As the release of director J.J. Abrams’ sequel Star Trek Into Darkness, the filmmaker is understandably going to be inundated with questions about Star Wars: Episode VII. While we will likely see all kinds of evasions and non-answers from Abrams while on the publicity circuit (and again, understandably so), the director recently sat down with the folks at Playboy for an extended interview, and it’s probably more revealing than anything you’re going to see in the coming months. Abrams discusses his approach to Episode VII and how much input he has into the story, the possibility of him directing Star Trek 3, and even Cloverfield 2 and the prospect of an Alias movie. Hit the jump to read on.

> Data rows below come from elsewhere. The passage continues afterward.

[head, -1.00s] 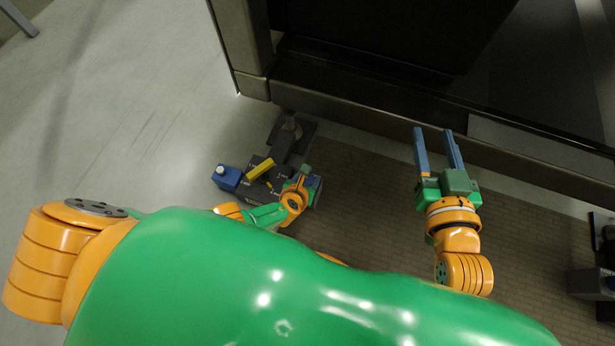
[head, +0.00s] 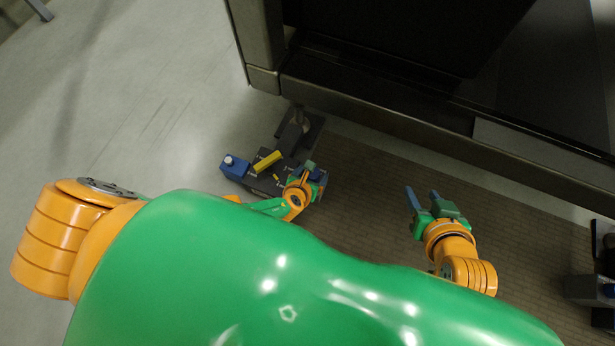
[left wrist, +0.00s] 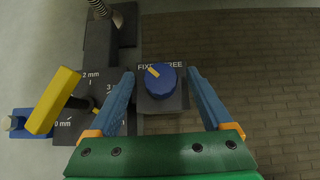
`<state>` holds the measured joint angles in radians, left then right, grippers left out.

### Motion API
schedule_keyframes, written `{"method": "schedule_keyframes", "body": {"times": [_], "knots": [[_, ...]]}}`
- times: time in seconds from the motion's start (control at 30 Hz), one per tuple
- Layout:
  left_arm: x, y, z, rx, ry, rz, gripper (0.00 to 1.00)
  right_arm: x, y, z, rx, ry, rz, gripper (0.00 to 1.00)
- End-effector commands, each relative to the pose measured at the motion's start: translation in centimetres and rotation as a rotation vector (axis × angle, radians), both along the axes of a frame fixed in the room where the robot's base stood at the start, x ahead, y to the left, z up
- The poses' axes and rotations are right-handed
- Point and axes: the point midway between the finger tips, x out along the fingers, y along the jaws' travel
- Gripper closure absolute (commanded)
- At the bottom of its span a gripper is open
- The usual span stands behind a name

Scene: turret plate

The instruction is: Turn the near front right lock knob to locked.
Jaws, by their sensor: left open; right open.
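The blue round lock knob (left wrist: 160,82) sits on a dark block in the left wrist view. Its yellow mark points up and left, toward the "FIX" side of a label (left wrist: 160,66) that also reads "FREE", partly covered by the knob. My left gripper (left wrist: 160,88) is open, with one blue finger on each side of the knob; I cannot tell whether either touches it. In the head view my left gripper (head: 308,170) is over the right end of the dark turret plate (head: 268,184) and hides the knob. My right gripper (head: 422,194) is open and empty, off to the right.
A yellow lever (left wrist: 54,102) and a blue block with a pale knob (left wrist: 16,122) lie left of the knob, by a millimetre scale. A dark machine frame (head: 400,115) runs behind. Brown brick-patterned floor (head: 360,190) is clear between my grippers.

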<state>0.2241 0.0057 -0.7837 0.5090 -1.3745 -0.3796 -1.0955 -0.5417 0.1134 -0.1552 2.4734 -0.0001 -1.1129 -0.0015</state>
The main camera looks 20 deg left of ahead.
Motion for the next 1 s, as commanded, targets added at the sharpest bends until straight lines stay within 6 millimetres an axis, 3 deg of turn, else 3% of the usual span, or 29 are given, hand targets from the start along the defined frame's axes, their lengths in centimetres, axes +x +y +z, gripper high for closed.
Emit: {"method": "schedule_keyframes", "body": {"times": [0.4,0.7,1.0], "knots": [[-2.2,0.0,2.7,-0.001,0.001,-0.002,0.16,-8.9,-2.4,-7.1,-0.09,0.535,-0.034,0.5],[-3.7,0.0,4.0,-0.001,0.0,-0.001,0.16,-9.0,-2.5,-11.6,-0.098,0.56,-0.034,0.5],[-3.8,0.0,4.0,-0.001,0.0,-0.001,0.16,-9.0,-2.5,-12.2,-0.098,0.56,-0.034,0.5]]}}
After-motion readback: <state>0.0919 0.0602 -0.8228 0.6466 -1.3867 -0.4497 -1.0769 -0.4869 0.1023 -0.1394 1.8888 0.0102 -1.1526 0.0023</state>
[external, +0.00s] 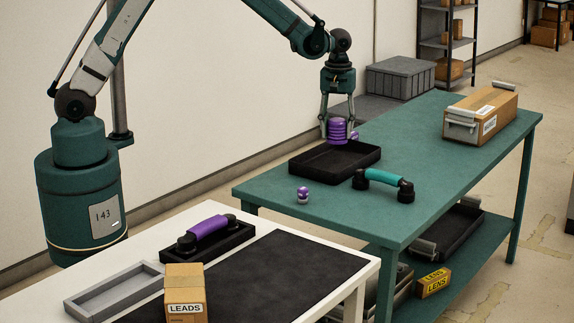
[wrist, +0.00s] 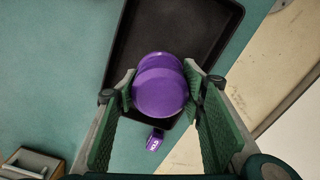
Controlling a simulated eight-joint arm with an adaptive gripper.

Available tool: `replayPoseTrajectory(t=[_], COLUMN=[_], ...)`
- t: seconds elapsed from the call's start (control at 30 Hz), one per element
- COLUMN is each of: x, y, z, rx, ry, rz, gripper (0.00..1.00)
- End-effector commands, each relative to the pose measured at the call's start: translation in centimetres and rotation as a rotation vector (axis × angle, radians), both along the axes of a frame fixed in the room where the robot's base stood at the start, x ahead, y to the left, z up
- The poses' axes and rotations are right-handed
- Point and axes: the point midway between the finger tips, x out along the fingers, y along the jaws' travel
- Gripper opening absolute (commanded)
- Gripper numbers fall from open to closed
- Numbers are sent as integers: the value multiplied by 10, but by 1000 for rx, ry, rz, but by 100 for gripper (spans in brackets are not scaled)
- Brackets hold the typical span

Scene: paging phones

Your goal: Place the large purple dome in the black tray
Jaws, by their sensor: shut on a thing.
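The large purple dome (external: 341,131) is a ribbed, rounded piece, held between the fingers of my gripper (external: 339,126) above the back part of the black tray (external: 336,175). In the wrist view the dome (wrist: 160,90) sits between both fingertips of my gripper (wrist: 158,88), with the tray (wrist: 200,30) below and beyond it. The tray lies on the teal table and its visible floor is empty. A gap under the dome is hard to judge.
A teal handset (external: 383,177) on black ends lies right of the tray. The white table holds a purple handset (external: 208,228), a grey tray (external: 112,290) and a LEADS box (external: 185,292). The teal table's middle is clear.

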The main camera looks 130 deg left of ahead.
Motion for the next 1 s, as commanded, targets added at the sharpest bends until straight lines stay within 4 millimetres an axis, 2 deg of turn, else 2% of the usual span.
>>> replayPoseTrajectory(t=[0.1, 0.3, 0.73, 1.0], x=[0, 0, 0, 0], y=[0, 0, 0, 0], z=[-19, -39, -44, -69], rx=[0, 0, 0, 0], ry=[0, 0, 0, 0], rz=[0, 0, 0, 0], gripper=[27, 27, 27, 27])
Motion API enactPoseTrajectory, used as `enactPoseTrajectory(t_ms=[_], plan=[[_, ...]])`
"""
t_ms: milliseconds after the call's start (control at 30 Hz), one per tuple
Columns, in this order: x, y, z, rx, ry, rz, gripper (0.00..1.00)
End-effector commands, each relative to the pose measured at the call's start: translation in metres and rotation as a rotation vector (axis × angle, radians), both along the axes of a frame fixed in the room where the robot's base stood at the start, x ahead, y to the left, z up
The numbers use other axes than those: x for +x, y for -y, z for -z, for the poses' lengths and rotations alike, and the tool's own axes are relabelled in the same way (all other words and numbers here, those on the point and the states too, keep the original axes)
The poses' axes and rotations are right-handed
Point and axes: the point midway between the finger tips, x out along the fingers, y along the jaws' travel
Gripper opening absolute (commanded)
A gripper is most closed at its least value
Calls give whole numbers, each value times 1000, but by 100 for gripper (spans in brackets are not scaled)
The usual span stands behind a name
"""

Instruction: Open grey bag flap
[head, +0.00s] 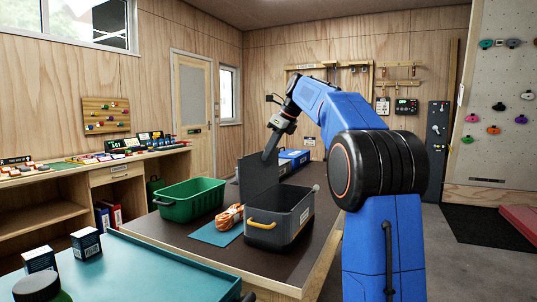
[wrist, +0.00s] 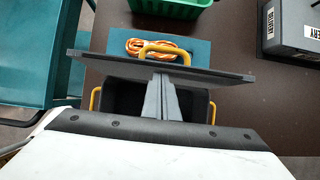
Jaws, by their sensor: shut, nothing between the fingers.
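The grey bag (head: 278,226) is a dark box-like case with yellow handles, standing on the brown table. Its flap (head: 258,174) stands raised, roughly upright, and the dark inside of the bag shows. In the wrist view the flap (wrist: 110,62) is a thin dark slab seen nearly edge-on, across the opening of the bag (wrist: 125,102). My gripper (head: 270,154) is shut and empty, pointing down close to the flap's upper edge. In the wrist view its fingers (wrist: 161,88) reach over the opening toward the flap. I cannot tell whether they touch it.
An orange rope coil (head: 229,217) lies on a teal mat (head: 212,236) beside the bag. A green crate (head: 190,202) stands to the left, and a blue-and-grey case (head: 296,158) behind. A teal tray (head: 140,272) fills the near left. Brown tabletop is bare between them.

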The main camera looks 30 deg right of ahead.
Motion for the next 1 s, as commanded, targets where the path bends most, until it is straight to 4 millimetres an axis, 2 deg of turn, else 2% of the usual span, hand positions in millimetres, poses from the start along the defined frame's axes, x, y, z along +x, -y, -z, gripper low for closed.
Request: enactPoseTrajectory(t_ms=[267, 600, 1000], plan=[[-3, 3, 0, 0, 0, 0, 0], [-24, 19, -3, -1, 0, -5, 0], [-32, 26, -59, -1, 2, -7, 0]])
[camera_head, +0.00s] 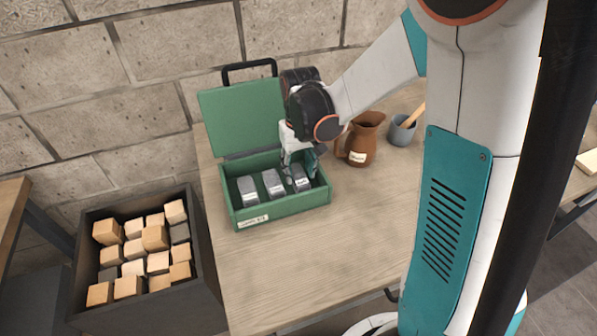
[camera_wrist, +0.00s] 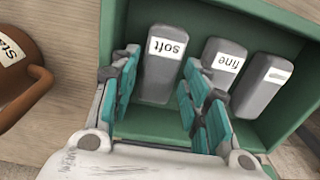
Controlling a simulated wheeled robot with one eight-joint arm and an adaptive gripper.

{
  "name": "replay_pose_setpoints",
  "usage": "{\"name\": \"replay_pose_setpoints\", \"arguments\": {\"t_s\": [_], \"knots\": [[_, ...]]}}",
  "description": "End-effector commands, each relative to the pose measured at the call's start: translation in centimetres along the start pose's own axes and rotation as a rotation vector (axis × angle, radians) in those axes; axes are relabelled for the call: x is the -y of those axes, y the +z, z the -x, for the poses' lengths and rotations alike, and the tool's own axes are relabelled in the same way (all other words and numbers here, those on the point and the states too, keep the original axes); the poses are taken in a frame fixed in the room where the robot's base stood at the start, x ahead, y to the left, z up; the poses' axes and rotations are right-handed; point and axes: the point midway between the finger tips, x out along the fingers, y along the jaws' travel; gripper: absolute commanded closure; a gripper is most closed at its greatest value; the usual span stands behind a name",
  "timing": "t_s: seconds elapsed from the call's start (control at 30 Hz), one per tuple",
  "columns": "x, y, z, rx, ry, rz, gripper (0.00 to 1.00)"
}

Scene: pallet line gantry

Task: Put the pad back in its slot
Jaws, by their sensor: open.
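An open green box (camera_head: 292,207) on the table holds three grey pads side by side. The right pad (camera_head: 300,184), labelled "soft" in the wrist view (camera_wrist: 157,82), is at my gripper (camera_head: 301,165). My gripper's teal fingers (camera_wrist: 160,78) are open, one on each side of the "soft" pad, with gaps visible beside it. The middle pad (camera_head: 273,186) reads "fine" in the wrist view (camera_wrist: 221,66). The left pad (camera_head: 249,193) has a label I cannot read; it is also in the wrist view (camera_wrist: 259,90). Slot dividers are not clearly visible.
The raised green lid (camera_head: 240,115) stands behind the box. A brown jug (camera_head: 364,143) and a grey cup (camera_head: 402,132) stand to its right. A dark crate (camera_head: 208,292) of wooden blocks is left of the table. The table front (camera_head: 300,265) is clear.

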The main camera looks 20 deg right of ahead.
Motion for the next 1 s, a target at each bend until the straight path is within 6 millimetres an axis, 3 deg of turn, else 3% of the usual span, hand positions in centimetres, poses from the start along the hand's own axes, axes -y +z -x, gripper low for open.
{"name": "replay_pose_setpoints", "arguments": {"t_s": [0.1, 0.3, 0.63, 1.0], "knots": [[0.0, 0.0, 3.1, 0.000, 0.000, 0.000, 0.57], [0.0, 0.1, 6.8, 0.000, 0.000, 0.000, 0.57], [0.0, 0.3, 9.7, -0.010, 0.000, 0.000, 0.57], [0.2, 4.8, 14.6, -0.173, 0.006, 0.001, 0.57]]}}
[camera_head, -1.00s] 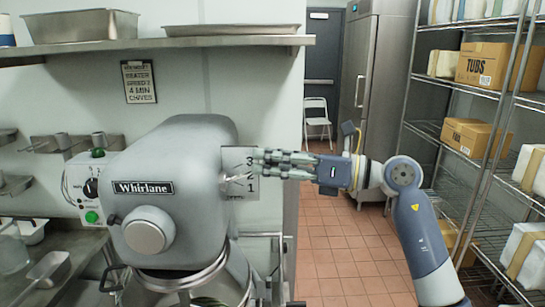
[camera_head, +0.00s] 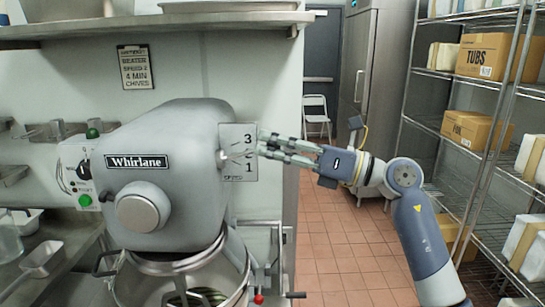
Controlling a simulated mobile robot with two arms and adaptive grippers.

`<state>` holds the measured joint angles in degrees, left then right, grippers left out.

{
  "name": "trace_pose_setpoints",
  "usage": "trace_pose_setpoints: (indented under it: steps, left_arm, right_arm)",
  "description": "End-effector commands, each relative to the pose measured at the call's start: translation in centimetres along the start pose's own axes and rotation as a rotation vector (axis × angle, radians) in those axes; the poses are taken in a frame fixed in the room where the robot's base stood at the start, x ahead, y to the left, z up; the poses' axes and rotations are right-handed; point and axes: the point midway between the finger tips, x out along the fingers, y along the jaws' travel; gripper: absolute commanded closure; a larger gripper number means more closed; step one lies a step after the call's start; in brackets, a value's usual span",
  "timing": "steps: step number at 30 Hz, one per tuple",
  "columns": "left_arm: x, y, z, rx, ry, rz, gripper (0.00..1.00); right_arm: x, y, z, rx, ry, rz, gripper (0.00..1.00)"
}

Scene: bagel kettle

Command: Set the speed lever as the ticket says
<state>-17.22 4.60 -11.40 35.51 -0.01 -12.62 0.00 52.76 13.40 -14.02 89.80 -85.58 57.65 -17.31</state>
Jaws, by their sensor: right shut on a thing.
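The ticket (camera_head: 135,67) hangs on the wall and reads BEATER, a speed line that looks like SPEED 2, 4 MIN, CHIVES. The grey Whirlane mixer (camera_head: 175,190) stands below it. On the mixer's right side is a pale speed plate (camera_head: 239,134) numbered 3, 2, 1 from top to bottom. The small metal speed lever (camera_head: 236,155) sticks out across the plate near the middle, partly covering the 2. My right gripper (camera_head: 261,146) reaches in from the right, its fingers shut on the lever's outer end at the plate's right edge. My left gripper is out of view.
The mixer bowl (camera_head: 150,285) sits under the head, with a red-knobbed handle (camera_head: 258,299) at its right. A control box (camera_head: 80,175) with green buttons is at left. A wire rack with boxes (camera_head: 490,57) lines the right. The tiled floor (camera_head: 340,245) between is clear.

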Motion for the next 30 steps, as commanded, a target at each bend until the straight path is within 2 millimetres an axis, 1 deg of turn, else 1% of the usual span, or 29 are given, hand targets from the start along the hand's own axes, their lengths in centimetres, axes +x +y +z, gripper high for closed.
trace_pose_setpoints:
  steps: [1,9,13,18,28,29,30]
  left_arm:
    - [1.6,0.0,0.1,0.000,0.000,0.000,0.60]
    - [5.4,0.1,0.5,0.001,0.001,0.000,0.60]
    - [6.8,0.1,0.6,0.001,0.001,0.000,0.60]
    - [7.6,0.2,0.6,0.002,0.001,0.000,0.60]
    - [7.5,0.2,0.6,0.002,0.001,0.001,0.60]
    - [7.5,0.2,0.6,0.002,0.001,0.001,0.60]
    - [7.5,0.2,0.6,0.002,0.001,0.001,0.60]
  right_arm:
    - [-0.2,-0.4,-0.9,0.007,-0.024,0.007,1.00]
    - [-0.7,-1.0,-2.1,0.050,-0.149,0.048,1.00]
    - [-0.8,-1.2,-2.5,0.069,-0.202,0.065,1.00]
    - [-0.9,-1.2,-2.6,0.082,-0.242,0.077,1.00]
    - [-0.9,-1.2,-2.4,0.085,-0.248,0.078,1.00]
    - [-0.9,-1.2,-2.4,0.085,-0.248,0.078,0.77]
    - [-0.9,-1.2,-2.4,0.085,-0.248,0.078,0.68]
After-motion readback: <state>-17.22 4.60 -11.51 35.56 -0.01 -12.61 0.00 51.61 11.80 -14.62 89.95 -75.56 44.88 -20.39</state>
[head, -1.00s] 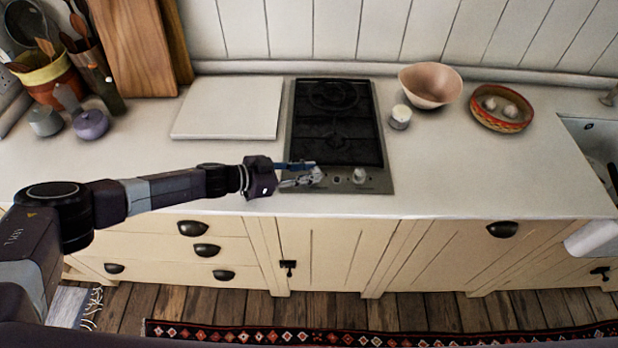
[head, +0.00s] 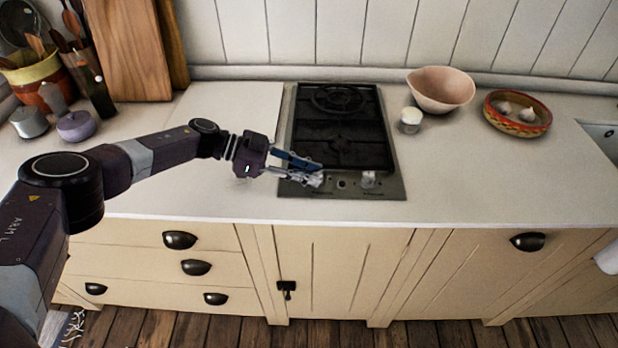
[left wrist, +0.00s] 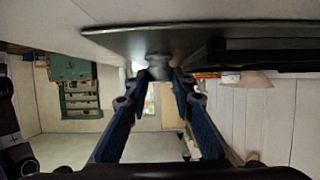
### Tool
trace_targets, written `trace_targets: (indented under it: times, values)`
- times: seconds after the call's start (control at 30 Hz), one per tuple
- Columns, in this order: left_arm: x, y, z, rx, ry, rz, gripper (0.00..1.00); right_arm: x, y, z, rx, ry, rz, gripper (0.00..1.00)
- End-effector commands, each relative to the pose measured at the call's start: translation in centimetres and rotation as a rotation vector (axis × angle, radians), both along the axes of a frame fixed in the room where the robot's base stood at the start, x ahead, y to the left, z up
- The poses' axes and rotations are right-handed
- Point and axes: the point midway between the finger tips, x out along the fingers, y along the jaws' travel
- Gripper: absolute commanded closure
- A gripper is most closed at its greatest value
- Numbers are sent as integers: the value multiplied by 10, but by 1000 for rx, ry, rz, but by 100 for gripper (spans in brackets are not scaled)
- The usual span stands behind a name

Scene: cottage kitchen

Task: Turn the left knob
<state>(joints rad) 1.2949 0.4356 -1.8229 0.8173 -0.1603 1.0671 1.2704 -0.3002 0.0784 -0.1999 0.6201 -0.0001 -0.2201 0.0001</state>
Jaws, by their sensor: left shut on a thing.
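The two-burner hob (head: 389,145) is set in the white counter, with its knobs on the front strip. My left gripper (head: 317,175) is at the left end of that strip, its fingers closed around the left knob (head: 315,181), which they mostly hide. In the left wrist view the left knob (left wrist: 158,67) sits between the two blue-backed fingertips (left wrist: 157,76), under the hob's plate (left wrist: 190,38). The right knob (head: 368,179) stands free to the right of my gripper. Its exact turn angle and that of the left knob cannot be told. My right gripper is not in view.
A pale board (head: 235,103) lies left of the hob. Pots and a utensil holder (head: 38,70) are at the far left. The counter front is clear.

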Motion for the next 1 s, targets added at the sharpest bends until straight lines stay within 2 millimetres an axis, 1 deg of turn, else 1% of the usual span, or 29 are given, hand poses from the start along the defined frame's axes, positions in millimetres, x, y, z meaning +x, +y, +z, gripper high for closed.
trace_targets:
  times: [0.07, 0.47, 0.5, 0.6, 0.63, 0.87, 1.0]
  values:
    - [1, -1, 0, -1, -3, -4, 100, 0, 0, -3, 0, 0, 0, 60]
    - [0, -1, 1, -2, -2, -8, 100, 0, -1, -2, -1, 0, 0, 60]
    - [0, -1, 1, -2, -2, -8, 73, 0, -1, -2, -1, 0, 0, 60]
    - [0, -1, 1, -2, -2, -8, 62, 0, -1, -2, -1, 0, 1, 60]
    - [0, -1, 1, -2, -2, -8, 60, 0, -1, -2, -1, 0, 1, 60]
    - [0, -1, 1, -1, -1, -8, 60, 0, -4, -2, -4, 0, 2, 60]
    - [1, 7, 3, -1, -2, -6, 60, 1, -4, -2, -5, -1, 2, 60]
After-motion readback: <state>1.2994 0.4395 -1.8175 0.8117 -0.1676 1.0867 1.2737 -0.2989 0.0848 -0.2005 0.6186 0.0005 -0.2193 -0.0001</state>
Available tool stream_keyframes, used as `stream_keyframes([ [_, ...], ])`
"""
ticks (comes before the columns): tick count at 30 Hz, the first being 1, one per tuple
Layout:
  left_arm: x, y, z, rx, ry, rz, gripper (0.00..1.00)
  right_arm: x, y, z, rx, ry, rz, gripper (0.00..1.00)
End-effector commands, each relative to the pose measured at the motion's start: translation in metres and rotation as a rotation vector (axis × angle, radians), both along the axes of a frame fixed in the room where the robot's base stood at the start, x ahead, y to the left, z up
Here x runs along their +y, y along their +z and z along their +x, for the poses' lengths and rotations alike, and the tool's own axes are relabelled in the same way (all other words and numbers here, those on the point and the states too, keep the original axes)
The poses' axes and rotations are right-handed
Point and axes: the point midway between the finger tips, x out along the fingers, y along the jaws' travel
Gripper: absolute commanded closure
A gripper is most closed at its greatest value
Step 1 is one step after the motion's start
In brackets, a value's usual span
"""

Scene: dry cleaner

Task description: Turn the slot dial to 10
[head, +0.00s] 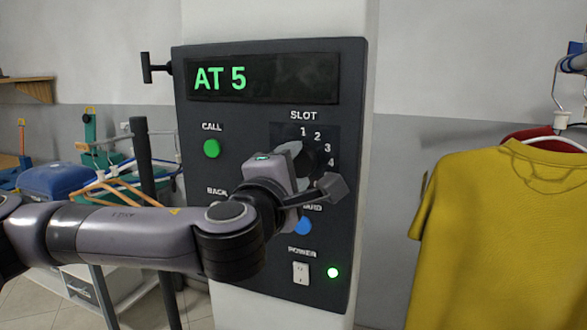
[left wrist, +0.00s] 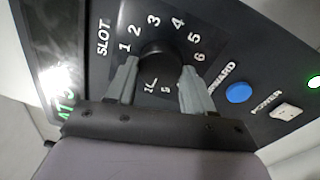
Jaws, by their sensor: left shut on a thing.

First and foremost, let’s get to the Star Wars bits. Naturally Abrams couldn’t get into story details, but he did talk abstractly about his approach to the project as a filmmaker in the Playboy interview (via /Film):
“It’s so early it would be insane to discuss details or get into plot points about what this unfilmed movie will be. And I’m not going to give my opinion on the original movies or characters… I try to approach a project from what it’s asking. What does it need to be? What is it demanding? With Star Wars, one has to take into account what has preceded it, what worked, what didn’t. There are cautionary tales for anything you take on that has a legacy—things you look at and think, I want to avoid this or that, or I want to do more of something. But even that feels like an outside-in approach, and it’s not how I work. For me, the key is when you have a script; it’s telling you what it wants to be.”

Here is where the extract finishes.